For his part, Senior Research analyst at Capital Bancorp Plc, Victor Chiazor, believes that there would be a more quicker stability in the market should the current administration continue.

His words: “There is also the issue of global shocks in terms of oil price, which would also have impact on the economy of Nigeria. Domestically, if there is a change of government, it is expected that there would be volatility and then recovery of the market would come at the latter half of the year, as there would be changes in policies and so at that point, foreign investors will begin to look for the economic direction of the new government.

“At that point, volatility will then ensue in the fixed income market and equities market, MPR might drop, inflation might go up and we might even see the devaluation of the naira. So it is depending on who wins and I think investors are watching cautiously before they can begin to take positions.”

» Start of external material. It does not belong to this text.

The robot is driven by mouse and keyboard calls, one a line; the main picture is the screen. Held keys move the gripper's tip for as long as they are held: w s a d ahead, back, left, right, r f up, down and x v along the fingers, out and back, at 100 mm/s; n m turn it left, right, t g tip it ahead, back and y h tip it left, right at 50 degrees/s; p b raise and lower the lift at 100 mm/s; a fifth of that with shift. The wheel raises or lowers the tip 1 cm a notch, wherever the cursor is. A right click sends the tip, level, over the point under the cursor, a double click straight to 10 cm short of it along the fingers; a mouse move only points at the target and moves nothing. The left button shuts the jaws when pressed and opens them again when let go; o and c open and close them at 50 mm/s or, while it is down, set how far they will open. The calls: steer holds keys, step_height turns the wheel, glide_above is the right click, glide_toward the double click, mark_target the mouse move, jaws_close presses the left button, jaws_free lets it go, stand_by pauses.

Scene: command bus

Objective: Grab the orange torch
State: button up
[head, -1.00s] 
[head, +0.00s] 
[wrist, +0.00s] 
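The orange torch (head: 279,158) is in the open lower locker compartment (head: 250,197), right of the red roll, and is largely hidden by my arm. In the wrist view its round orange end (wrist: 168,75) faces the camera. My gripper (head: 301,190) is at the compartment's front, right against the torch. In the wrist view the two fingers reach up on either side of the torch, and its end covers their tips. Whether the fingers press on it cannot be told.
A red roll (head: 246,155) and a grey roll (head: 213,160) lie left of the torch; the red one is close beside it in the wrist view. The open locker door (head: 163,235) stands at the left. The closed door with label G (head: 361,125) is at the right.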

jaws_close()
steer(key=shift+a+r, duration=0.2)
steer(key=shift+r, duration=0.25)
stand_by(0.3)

Thus, the outlook for the Nigerian stock market and the economy generally depends on the successful conduct of the February-March 2019 general elections. This appears to be a consensus among analysts but the global crude oil fluctuation and its broad implications on domestic fiscal and monetary management, especially foreign exchange stability and regulatory issues at the capital market, including the resolution of governance impasse at the Securities and Exchange Commission (SEC), which has been operating without a board and substantive executive management, will also moderate the performance of the stock market.

In all, it is still wavering times for investors. Though it appears less, the crest looks brighter.